Actually this question may look simple and basic, but it is about something which bugs me for a long time, since when I took my first calculus classes. The limit $\lim_{x \to a}f(x) = L$ is defined when for each $\epsilon >0$ it is always $|f(x)-L|<\epsilon$ for some $\delta$ neighborhood of $a$, $0 < |x-a| < \delta$. This means that it doesn't matter how small $\epsilon$ gets, we are always able to find $f(x)$ values around $L$ in the neighborhood of $a$ within a $\delta$ distance.

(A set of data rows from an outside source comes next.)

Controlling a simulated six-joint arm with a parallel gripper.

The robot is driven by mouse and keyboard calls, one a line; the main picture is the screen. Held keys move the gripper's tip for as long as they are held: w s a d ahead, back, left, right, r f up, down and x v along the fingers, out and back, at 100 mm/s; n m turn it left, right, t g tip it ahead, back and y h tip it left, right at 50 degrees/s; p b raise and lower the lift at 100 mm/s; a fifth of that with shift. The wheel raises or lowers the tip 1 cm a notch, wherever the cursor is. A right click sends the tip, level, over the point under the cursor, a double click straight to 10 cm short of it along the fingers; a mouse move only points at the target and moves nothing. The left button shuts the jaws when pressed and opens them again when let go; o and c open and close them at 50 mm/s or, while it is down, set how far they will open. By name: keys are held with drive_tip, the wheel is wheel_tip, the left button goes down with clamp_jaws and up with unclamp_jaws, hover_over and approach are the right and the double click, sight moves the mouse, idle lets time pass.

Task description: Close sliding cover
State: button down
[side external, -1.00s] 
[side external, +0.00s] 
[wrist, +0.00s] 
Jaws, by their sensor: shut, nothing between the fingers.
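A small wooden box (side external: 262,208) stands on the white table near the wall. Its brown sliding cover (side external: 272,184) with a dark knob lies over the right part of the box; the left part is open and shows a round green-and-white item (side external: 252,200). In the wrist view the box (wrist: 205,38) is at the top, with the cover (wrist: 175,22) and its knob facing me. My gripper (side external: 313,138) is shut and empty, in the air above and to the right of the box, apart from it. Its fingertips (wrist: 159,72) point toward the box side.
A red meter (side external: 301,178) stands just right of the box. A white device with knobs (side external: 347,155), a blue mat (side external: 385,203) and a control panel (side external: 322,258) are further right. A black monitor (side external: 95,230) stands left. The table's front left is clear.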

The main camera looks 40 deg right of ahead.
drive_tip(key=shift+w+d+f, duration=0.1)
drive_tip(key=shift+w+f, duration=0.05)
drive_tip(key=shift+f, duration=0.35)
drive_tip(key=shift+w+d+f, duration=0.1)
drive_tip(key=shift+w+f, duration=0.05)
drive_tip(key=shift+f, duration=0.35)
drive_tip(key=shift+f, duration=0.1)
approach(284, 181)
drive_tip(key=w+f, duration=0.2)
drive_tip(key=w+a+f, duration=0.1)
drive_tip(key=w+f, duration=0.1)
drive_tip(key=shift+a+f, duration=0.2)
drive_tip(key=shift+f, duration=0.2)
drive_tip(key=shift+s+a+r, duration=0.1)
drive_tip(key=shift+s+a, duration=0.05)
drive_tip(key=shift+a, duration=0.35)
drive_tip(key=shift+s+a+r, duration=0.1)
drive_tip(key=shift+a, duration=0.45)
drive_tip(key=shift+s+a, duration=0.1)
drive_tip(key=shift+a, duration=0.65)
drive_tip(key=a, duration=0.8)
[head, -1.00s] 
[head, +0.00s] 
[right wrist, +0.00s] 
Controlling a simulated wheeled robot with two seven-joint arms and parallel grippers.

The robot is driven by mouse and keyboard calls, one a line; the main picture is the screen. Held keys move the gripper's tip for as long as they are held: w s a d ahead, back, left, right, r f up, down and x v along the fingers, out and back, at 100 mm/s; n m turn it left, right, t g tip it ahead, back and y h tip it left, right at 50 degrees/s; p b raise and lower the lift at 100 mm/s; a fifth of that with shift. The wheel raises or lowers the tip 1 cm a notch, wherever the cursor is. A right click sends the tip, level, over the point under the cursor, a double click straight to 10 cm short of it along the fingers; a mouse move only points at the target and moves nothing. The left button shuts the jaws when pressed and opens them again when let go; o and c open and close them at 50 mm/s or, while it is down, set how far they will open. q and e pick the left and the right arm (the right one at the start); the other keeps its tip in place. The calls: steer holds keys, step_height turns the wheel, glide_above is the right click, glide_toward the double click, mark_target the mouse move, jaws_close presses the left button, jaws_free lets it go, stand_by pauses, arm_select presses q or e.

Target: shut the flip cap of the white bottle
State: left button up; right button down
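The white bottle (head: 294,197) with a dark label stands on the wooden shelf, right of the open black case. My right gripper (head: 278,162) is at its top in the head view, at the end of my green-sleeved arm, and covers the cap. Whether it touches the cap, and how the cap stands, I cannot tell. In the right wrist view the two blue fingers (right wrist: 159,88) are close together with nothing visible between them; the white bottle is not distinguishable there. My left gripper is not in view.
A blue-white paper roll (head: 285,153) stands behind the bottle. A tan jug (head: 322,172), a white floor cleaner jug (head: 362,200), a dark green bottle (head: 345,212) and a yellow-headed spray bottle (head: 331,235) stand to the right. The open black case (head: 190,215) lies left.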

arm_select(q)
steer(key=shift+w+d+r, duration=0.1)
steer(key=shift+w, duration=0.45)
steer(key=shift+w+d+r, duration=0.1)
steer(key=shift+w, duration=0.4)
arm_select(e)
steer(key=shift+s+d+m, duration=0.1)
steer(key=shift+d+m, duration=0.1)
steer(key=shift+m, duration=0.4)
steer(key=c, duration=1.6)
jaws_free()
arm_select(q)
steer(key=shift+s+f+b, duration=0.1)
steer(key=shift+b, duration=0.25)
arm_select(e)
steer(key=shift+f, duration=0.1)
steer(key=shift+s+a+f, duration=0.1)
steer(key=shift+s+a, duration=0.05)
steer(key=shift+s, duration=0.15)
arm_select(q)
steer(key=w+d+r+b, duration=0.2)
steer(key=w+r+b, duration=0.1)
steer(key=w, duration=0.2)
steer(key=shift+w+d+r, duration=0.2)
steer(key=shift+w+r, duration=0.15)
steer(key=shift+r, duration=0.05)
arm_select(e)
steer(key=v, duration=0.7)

In the definition of limit, the point $a$ is not needed to be included in the domain of $f(x)$. This is the part which I always find strange, when it comes to the definition of "solid" values which actually exist; but only at the "limit" and cannot be evaluated directly. For example, the derivative $f'(x)=\lim_{h\to 0}\dfrac{f(x+h)-f(x)}{h}$. Assume that this limit exists. Here $g(h) =\dfrac{f(x+h)-f(x)}{h}$ is a function of $h$ and it is not defined when $h=0$. The most instinctive thing would be to set $h=0$ and directly get derivative's exact value. But we can never directly put $h=0$ into $g(h)$ and find the exact value of the derivative. Despite this, the derivative clearly exists at $x$ and $h=0$ as a actual value, in the shape of the slope of the tangent line, passing through $(x,f(x))$. In this sense, I interpret here the limit operation as some kind of inference mechanism which fills in the "gap" at $g(h=0)$ by using the following logic : "We cannot exactly evaluate the function $g(h)$ at $h=0$ but we observe that there is a $L$ value such that for each $\epsilon > 0$, we can give a $\delta$ value such that all $g(h)$ values corresponding to $0 < |h| < \delta$ are contained between $L-\epsilon$ and $L+\epsilon$. The function cannot be evaluated as $g(0)=L$ but since all "nearby" values tend to get closer and closer to $L$ constantly, without any interruption, $L=f'(x)$ is the limit and can be used as a placeholder value for undefined $g(h=0)$". The placeholder is the critical word for me here: The derivative's exact value cannot be computed directly at $h=0$ since it results with a division by zero, but since the limit exists at $h=0$, it is considered as the most appropriate value, because all $h$ close to $0$ results in close $g(h)$ values s.t. $|g(h)-L| < \epsilon$.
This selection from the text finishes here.